In the previous section, I demonstrated how the binarism presumably inherent to the ideas of distance and proximity is instead formed by a continuum of distant proximity or proximate distance. This means that distance and proximity can only exist if understood in relation to one another, as a fluid and non-binary phenomenon that affects what it touches whilst moving to enable connections with different objects that can either support or undermine this movement. It might not be possible to inhabit a space without leaving behind the one we were occupying, the backgrounds, privileges, and histories that affected us, including the disturbing presence of other bodies throughout the temporal developments of our lives. However, it is conceivable to move forward carrying along and beside us a series of objects and affects that will help the improvement of queer movements because they turn the space into a queer space, providing common grounds for people who may live through disorientating lines.

Hence, a besideness attitude towards the other emerges in the fluid temporal and spatial movement of distancing and approximating from different objects, and of identifying who and what lies beside us, to find a common and supportive ground to build and maintain queer spaces. During this process, we might discover that experiences that look distant may have more proximity with us than we would consider. An experience that is not mine and does not affect me does not mean an experience with which I cannot empathise with and establish a besideness attitude to overcome harmful social disorientations that happen, for example, in the life of queer people whose existence challenges heteronormative lines of relationality. However, as stated in this article’s introduction, this means understanding when to talk beside the other. In this section I will explore how the recognition of bodies I encountered in a distant proximity or proximate distance to the surface of the projections rescued me from or pulled me towards disorientation. This happened due to the kinaesthetic empathy with the movements and histories of these diegetic bodies or the installation settings, which led to the rise of besideness as a mode of relationality with the moving images.

I would like to review briefly the kinaesthetic experience of being in the middle of the gallery and amongst the other visitors in Swinguerra.

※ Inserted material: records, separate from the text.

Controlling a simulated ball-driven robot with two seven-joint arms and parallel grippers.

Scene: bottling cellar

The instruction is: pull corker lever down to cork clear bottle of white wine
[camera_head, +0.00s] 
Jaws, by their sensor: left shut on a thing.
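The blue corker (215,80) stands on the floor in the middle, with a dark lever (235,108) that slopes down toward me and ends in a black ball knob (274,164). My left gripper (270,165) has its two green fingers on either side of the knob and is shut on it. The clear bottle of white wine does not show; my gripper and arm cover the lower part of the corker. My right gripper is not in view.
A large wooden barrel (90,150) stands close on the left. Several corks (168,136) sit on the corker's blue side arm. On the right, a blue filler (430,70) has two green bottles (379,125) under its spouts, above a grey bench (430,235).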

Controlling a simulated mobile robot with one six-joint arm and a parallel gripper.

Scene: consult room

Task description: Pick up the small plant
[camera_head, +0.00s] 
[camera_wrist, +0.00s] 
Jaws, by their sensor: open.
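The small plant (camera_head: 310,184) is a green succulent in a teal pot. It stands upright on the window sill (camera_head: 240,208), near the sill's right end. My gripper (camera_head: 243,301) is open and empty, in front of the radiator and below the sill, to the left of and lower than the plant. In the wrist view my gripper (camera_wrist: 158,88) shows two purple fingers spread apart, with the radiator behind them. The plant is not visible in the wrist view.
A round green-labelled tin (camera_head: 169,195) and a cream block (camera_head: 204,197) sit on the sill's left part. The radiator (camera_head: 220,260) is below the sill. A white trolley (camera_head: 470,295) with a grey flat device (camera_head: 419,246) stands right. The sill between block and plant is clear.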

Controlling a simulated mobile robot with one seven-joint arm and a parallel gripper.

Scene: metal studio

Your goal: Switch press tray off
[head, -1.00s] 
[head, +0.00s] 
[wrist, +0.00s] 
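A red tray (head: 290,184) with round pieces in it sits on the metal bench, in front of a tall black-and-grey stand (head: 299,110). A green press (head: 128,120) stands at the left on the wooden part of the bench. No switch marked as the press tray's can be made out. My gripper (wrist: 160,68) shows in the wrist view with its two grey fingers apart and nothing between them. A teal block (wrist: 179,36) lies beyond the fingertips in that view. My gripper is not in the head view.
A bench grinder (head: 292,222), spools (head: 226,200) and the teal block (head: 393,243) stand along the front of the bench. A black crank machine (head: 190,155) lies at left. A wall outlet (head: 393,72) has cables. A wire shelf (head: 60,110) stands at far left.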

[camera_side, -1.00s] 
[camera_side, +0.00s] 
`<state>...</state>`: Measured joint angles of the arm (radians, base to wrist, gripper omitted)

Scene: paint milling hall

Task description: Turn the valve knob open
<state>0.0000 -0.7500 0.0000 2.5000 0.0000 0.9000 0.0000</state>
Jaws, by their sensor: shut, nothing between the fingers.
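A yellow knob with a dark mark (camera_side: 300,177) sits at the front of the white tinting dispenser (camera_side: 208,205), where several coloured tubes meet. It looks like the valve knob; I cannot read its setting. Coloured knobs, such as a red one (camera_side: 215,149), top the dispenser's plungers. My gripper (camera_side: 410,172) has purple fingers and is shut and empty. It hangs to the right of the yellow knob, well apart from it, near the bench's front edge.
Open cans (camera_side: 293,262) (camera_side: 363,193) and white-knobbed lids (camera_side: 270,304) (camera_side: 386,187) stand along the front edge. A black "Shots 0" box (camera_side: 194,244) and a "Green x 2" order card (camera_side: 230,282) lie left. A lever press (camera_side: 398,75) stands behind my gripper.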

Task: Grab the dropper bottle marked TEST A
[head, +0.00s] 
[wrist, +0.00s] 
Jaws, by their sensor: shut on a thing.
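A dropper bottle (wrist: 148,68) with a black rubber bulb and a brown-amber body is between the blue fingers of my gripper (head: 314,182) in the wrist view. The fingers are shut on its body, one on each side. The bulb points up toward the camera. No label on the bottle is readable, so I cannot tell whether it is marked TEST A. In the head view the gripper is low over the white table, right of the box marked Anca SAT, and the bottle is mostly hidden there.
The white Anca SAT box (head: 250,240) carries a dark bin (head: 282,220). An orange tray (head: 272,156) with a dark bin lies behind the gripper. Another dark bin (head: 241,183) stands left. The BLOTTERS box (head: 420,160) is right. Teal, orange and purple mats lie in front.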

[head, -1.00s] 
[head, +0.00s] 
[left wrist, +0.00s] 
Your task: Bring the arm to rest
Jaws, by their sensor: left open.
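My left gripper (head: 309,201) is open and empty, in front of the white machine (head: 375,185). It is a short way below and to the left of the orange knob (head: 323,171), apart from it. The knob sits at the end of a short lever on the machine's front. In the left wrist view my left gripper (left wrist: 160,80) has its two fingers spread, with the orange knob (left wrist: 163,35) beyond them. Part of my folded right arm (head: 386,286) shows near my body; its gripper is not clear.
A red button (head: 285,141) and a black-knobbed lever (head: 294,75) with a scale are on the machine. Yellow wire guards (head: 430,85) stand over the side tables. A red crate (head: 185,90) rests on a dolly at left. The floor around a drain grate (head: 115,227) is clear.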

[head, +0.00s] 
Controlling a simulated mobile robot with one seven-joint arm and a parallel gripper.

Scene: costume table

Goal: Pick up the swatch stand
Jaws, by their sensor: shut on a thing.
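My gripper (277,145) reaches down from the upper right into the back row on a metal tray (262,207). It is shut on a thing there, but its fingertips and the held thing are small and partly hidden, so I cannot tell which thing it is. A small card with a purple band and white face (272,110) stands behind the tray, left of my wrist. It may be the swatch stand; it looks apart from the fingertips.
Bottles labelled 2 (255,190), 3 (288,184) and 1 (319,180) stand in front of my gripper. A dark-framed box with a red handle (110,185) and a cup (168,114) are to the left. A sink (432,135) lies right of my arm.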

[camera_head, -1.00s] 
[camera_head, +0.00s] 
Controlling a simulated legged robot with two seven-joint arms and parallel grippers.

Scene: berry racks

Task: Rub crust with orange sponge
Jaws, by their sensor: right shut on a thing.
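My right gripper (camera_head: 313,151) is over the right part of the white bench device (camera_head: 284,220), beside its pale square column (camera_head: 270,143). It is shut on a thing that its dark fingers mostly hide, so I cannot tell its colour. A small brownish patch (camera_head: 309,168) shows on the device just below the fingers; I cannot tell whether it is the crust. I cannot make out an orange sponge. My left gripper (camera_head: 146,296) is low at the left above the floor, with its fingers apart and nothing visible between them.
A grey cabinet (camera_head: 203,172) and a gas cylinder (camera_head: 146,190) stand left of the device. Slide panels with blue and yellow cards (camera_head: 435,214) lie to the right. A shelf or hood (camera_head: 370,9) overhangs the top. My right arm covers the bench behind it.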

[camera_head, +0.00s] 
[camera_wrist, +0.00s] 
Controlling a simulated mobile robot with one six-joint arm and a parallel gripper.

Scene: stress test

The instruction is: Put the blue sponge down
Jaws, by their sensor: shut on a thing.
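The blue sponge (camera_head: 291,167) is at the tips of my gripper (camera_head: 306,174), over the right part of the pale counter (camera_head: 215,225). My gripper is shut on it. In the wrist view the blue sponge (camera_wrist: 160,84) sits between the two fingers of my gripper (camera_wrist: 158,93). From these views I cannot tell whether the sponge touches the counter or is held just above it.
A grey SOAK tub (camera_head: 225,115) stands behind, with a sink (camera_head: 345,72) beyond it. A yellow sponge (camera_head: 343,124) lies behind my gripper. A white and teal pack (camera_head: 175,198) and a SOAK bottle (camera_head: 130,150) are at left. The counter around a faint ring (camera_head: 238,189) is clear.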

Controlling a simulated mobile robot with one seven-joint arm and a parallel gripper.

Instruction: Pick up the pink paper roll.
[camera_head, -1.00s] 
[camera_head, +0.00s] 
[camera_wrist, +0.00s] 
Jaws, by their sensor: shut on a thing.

As previously stated, at that moment it was the suffocating atmosphere and the disorientation generated from the proximity of the other bodies that made me choose which side to go, even though I was not secure about the differences in the two projections that I could see from a distance. The initial sustained visual contact with the content of the moving images projected when I stood beside one of the walls to watch the films can easily be read as the moment in which my body established a kinaesthetically empathic proximity that subsequently led to a besideness attitude. Therefore, the first layer of a besideness attitude emerged in the encounter with the others and the disorientation caused by their bodies, and consequently my body, in the middle of the gallery. As discussed in the previous section, it was necessary to embody queerness as a mode to inhabit the same place with other bodies, thus having to implement movements that could only exist in the relationality with the others beside me. Through queer movements, informed by a besideness attitude, we all needed to move with each other, move because of the others, or open space for the other bodies to move, if we intended to reach the projections as a collectively desired object.

The subsequent decision of walking to one side seemed to relate to choosing which side of the battle portrayed in the films I was supporting in the gallery. However, it became virtually impossible to distinguish what side of the battle was chosen. This is because by moving to the left and staying there, it became impossible to access the film projected on the opposite side of the gallery since the amalgamation of bodies prevented me from visually reaching the projections and the sound playing around the environment was the same for both films. Through this process. Barbara Wagner and Benjamin de Burca’s installation appeared to implement in the space the second layer of a besideness attitude concerning their work, since moving to one side was based on the kinaesthetic reverberations of the act of looking at the bodies dancing in the moving image that, to some extent, affected my body. This affective relationship emerged as the bodies implemented movements informed by a queer kinaesthesia. Lindner draws on the work of Jonathan Bollen[36] to define queer kinaesthesia as the modes in which our bodies can move in the space, disrupting social expectations related to our assigned genders.[37] This is to disorientate normative modes of approach to binarisms such as femininity and masculinity, which according to Lindner are informed by the background of the bodies that implement this queer kinaesthesia, and are consequently intersected by relationships with class and race.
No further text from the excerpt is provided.